Tag: Exeter Flying Club

Nostalgia with wings!

Opening up the memory box.

Last Saturday, under the post title of The family flight, I wrote about the formation display given by five A350 XWB development aircraft.

That prompted a comment from Hariod Brawn:

He [my father] was an RAF pilot during the war and through to the early 1960’s. He test-piloted the Vulcan and Victor, though started on what he called ‘string bags’, by which he meant Tiger Moths. In between he flew the Spitfire, Lancaster, Meteor and specialised in flying in electrical storms, about which he wrote a manual for the RAF.

……

I took my father to see Vulcan XH558 fly what was then thought to be its final flight (it subsequently was overhauled and took to the skies again). It flew along the length of the runway at a 45 degree angle with its bomb bay doors open. On the inside of the doors in huge letters was the single word ‘farewell’. It was really quite an emotional experience both for my father and myself.

I thought it would be nice to include some video of XH558; that will be tomorrow’s post. For today, I wanted to reminisce from my own private flying days.

A K-7 two-seat glider.
A K-7 two-seat glider.

My first exposure to private flying was on the 7th June, 1981 when, at Rattlesden Gliding Club in Suffolk, I was taken up for two air-experience circuits in a two-seater glider known as a ‘K7’.  I was immediately hooked! Those experience flights leading to a 4-minute flight (flight number 46) on the 6th September, 1981 that has the remark in my pilot’s log book: Solo!  Now fast forward to October, 1984 and my log book shows me attending a gliding instructor’s course at Lasham, resulting in me being issued with a British Gliding Association (BGA) Assistant Instructor Rating on the 14th October. (105/84).

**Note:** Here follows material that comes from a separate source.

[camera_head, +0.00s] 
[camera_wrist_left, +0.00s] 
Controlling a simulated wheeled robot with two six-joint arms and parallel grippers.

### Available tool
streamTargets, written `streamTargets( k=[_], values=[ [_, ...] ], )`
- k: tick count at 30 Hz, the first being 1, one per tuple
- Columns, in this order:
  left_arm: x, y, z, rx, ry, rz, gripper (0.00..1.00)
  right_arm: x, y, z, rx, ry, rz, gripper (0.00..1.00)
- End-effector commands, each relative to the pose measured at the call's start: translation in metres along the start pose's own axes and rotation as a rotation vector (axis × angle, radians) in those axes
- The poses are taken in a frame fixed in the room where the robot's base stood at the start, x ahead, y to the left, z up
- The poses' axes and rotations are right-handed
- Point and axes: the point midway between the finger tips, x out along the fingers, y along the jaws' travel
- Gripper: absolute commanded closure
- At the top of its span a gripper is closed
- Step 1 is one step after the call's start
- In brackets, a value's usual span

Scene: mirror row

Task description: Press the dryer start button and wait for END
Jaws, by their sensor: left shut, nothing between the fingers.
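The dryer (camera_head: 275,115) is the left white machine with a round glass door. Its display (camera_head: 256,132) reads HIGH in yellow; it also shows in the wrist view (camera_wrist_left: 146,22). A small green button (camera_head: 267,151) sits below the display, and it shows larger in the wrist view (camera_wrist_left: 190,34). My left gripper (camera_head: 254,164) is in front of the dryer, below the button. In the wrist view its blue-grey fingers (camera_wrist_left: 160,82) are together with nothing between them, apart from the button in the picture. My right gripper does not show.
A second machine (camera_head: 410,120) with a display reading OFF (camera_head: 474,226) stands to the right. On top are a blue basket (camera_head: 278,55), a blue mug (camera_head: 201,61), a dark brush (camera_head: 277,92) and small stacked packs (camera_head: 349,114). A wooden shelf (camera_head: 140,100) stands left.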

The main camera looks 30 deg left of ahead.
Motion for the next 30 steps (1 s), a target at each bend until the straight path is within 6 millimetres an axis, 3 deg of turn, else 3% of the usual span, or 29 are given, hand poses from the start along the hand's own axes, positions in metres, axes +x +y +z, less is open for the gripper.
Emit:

Over on the power side of things, in March, 1984, I started Private Pilot training at the Suffolk Aero Club at Ipswich Airport and gained my PPL on the 9th November, 1984.  Subsequently, gaining my Instrument Rating in July, 1999 when I was then operating from Exeter Airport and flying frequently for business purposes.  For that ‘serious’ flying I used a Socata TB20, a French retractable, single-engined aircraft, based at Exeter.  A very fine, long-distance aircraft.

TB20, G-BPAS, photographed at Compton Abbas airfield (EGHA).
TB20, G-BPAS, photographed at Compton Abbas airfield (EGHA).

But the aircraft that I had the most fun flying was a dear old Piper Super Cub.  Here’s the background to the aircraft.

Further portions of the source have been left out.